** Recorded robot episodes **
** Start **

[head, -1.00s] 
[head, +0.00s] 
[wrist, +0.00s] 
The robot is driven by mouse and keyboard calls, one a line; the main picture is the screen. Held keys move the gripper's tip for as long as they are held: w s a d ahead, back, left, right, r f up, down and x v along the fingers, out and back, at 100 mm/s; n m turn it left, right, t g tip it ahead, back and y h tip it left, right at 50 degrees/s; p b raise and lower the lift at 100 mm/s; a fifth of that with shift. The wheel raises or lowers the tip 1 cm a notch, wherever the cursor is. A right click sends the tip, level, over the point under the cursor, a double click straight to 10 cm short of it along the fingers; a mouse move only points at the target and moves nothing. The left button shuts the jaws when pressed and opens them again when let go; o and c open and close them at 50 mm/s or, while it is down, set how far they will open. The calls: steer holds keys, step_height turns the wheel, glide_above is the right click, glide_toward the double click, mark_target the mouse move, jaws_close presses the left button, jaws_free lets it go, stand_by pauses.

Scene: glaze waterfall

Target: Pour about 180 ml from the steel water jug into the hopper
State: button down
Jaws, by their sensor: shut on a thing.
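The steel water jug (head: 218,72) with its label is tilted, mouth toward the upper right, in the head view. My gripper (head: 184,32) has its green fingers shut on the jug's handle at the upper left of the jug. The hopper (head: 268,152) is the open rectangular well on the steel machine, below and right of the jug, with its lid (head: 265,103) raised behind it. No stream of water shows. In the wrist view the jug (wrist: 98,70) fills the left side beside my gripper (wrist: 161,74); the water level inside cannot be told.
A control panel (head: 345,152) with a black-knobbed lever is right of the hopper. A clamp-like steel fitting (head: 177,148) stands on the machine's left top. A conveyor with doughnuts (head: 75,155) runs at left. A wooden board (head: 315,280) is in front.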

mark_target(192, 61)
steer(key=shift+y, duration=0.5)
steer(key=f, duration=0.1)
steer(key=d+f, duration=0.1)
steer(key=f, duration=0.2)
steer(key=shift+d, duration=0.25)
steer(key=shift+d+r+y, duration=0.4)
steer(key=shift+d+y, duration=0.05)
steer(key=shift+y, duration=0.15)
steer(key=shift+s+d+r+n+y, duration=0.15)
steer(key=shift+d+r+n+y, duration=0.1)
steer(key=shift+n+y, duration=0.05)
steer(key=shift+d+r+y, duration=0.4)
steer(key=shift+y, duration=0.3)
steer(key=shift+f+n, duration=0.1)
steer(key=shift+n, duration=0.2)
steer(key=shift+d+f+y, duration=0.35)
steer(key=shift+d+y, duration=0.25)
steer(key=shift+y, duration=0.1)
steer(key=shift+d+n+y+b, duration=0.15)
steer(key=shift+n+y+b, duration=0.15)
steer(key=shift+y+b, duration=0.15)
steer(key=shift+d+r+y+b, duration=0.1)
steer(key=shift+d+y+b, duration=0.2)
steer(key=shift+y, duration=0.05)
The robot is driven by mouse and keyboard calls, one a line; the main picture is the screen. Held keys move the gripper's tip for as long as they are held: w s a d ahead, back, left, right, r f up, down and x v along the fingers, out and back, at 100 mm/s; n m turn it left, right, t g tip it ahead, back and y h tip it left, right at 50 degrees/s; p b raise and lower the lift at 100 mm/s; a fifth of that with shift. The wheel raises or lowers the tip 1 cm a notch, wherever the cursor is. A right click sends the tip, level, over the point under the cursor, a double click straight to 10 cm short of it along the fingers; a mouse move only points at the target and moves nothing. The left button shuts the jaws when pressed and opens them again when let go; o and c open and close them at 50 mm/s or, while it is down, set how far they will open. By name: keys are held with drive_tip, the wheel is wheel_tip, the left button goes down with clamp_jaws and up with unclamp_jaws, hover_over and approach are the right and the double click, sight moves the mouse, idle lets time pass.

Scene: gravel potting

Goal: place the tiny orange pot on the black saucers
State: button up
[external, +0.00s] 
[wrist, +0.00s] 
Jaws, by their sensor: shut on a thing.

** End **

** Short exercise **
Please repeat the listing exactly, with nothing left out.

** Expected output **
[head, -1.00s] 
[head, +0.00s] 
[wrist, +0.00s] 
The robot is driven by mouse and keyboard calls, one a line; the main picture is the screen. Held keys move the gripper's tip for as long as they are held: w s a d ahead, back, left, right, r f up, down and x v along the fingers, out and back, at 100 mm/s; n m turn it left, right, t g tip it ahead, back and y h tip it left, right at 50 degrees/s; p b raise and lower the lift at 100 mm/s; a fifth of that with shift. The wheel raises or lowers the tip 1 cm a notch, wherever the cursor is. A right click sends the tip, level, over the point under the cursor, a double click straight to 10 cm short of it along the fingers; a mouse move only points at the target and moves nothing. The left button shuts the jaws when pressed and opens them again when let go; o and c open and close them at 50 mm/s or, while it is down, set how far they will open. The calls: steer holds keys, step_height turns the wheel, glide_above is the right click, glide_toward the double click, mark_target the mouse move, jaws_close presses the left button, jaws_free lets it go, stand_by pauses.

Scene: glaze waterfall

Target: Pour about 180 ml from the steel water jug into the hopper
State: button down
Jaws, by their sensor: shut on a thing.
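The steel water jug (head: 218,72) with its label is tilted, mouth toward the upper right, in the head view. My gripper (head: 184,32) has its green fingers shut on the jug's handle at the upper left of the jug. The hopper (head: 268,152) is the open rectangular well on the steel machine, below and right of the jug, with its lid (head: 265,103) raised behind it. No stream of water shows. In the wrist view the jug (wrist: 98,70) fills the left side beside my gripper (wrist: 161,74); the water level inside cannot be told.
A control panel (head: 345,152) with a black-knobbed lever is right of the hopper. A clamp-like steel fitting (head: 177,148) stands on the machine's left top. A conveyor with doughnuts (head: 75,155) runs at left. A wooden board (head: 315,280) is in front.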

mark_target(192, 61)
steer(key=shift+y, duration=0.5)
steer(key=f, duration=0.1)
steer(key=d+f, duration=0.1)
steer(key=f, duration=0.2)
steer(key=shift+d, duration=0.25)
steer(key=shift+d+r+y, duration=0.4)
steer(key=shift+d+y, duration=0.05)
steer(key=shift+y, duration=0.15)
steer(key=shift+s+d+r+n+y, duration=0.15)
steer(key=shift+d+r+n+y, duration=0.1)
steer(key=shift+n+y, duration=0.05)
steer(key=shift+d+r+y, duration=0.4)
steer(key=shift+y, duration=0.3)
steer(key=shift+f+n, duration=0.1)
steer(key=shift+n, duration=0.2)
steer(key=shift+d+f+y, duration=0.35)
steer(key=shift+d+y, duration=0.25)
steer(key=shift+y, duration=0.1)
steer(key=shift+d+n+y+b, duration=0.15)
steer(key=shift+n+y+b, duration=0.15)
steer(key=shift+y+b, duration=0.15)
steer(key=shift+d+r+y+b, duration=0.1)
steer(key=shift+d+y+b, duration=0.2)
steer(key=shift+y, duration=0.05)
The robot is driven by mouse and keyboard calls, one a line; the main picture is the screen. Held keys move the gripper's tip for as long as they are held: w s a d ahead, back, left, right, r f up, down and x v along the fingers, out and back, at 100 mm/s; n m turn it left, right, t g tip it ahead, back and y h tip it left, right at 50 degrees/s; p b raise and lower the lift at 100 mm/s; a fifth of that with shift. The wheel raises or lowers the tip 1 cm a notch, wherever the cursor is. A right click sends the tip, level, over the point under the cursor, a double click straight to 10 cm short of it along the fingers; a mouse move only points at the target and moves nothing. The left button shuts the jaws when pressed and opens them again when let go; o and c open and close them at 50 mm/s or, while it is down, set how far they will open. By name: keys are held with drive_tip, the wheel is wheel_tip, the left button goes down with clamp_jaws and up with unclamp_jaws, hover_over and approach are the right and the double click, sight moves the mouse, idle lets time pass.

Scene: gravel potting

Goal: place the tiny orange pot on the black saucers
State: button up
[external, +0.00s] 
[wrist, +0.00s] 
Jaws, by their sensor: shut on a thing.

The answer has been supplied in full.